■ **What you have to do**
Go through the records and show each line where the word "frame" occurs.

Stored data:
⁂
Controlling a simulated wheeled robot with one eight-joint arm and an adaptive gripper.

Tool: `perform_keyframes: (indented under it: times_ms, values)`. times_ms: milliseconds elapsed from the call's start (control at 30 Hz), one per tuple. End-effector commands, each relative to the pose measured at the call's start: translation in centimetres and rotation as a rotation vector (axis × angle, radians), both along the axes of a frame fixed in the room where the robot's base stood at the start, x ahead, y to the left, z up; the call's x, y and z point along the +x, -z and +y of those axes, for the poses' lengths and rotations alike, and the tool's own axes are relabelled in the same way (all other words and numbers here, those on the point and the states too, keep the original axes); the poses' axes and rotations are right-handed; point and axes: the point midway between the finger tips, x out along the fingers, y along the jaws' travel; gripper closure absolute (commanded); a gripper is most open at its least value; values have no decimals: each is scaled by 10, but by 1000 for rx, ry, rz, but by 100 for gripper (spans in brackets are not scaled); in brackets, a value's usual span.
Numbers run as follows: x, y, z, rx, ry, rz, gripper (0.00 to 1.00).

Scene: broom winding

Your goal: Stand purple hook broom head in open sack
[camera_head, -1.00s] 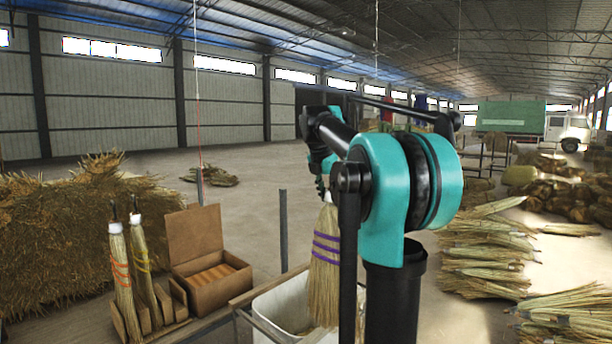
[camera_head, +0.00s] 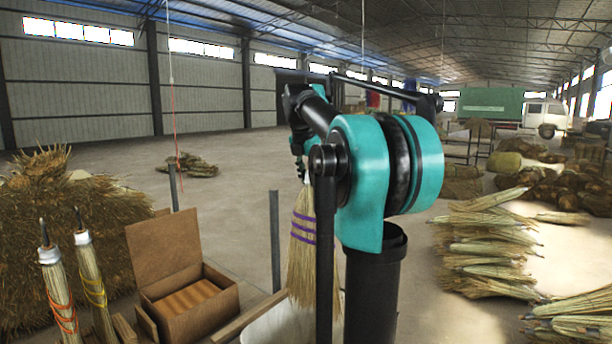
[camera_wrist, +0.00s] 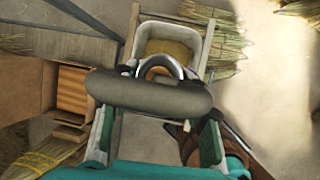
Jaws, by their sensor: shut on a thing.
⁂
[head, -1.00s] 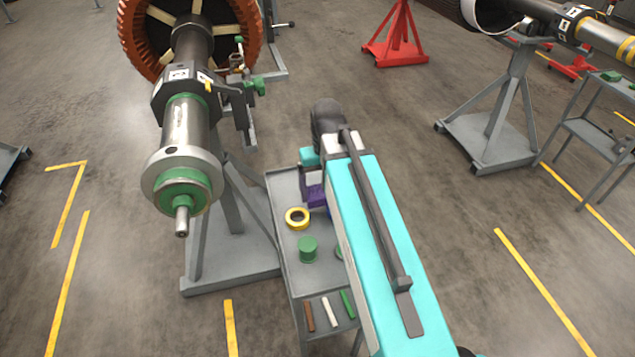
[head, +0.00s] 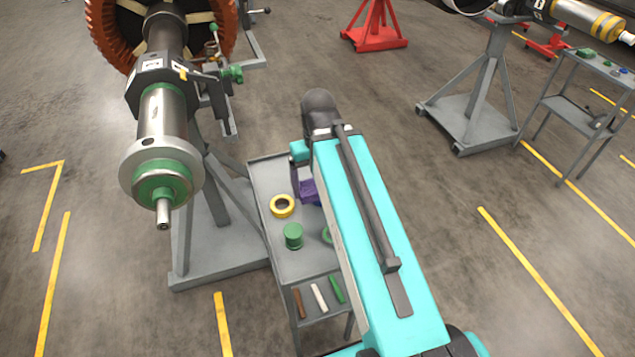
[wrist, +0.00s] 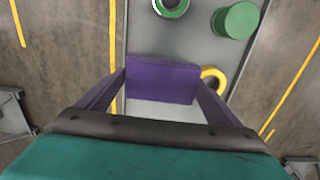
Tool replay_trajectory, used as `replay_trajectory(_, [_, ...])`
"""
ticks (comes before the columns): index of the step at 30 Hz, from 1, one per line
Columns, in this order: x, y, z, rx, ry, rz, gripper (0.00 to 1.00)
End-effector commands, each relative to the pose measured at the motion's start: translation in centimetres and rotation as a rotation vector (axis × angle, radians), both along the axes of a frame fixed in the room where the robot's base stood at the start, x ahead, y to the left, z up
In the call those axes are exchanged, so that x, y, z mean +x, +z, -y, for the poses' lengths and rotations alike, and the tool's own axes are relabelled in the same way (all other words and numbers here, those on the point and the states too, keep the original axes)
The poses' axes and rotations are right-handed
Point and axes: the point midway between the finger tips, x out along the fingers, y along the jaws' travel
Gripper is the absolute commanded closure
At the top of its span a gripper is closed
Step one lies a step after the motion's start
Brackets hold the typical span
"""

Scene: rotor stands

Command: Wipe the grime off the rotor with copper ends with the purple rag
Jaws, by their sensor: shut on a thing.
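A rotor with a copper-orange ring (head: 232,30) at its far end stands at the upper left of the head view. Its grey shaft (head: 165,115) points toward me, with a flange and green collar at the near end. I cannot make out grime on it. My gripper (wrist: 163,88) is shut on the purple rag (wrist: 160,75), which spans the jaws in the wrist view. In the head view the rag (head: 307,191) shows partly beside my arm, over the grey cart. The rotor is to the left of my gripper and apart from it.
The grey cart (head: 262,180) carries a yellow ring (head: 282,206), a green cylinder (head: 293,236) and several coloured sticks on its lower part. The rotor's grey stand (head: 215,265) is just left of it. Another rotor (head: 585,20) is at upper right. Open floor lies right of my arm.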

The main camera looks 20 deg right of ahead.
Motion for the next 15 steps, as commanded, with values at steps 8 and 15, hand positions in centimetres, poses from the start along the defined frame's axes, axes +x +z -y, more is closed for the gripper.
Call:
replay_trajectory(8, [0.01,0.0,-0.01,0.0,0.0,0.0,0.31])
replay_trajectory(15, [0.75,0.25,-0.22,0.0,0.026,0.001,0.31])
⁂
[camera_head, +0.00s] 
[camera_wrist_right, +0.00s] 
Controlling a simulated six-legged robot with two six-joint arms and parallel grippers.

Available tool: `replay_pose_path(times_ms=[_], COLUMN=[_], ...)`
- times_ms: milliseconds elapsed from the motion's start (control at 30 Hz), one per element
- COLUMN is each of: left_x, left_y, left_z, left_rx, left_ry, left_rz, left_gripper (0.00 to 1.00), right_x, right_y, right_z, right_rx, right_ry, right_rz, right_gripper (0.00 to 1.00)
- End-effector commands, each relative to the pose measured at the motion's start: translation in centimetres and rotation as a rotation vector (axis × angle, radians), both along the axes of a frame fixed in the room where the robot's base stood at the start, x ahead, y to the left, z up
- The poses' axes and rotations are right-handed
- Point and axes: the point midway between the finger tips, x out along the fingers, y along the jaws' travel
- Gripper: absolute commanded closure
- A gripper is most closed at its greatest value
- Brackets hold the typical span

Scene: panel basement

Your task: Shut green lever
⁂
■ **Response below**
Tool: `perform_keyframes: (indented under it: times_ms, values)`. times_ms: milliseconds elapsed from the call's start (control at 30 Hz), one per tuple. End-effector commands, each relative to the pose measured at the call's start: translation in centimetres and rotation as a rotation vector (axis × angle, radians), both along the axes of a frame fixed in the room where the robot's base stood at the start, x ahead, y to the left, z up; the call's x, y and z point along the +x, -z and +y of those axes, for the poses' lengths and rotations alike, and the tool's own axes are relabelled in the same way (all other words and numbers here, those on the point and the states too, keep the original axes); the poses' axes and rotations are right-handed; point and axes: the point midway between the finger tips, x out along the fingers, y along the jaws' travel; gripper closure absolute (commanded); a gripper is most open at its least value; values have no decimals: each is scaled by 10, but by 1000 for rx, ry, rz, but by 100 for gripper (spans in brackets are not scaled); in brackets, a value's usual span.
End-effector commands, each relative to the pose measured at the motion's start: translation in centimetres and rotation as a rotation vector (axis × angle, radians), both along the axes of a frame fixed in the room where the robot's base stood at the start, x ahead, y to the left, z up
Motion for the next 15 steps, as commanded, with values at steps 8 and 15, hand positions in centimetres, poses from the start along the defined frame's axes, axes +x +z -y, more is closed for the gripper.
- End-effector commands, each relative to the pose measured at the motion's start: translation in centimetres and rotation as a rotation vector (axis × angle, radians), both along the axes of a frame fixed in the room where the robot's base stood at the start, x ahead, y to the left, z up

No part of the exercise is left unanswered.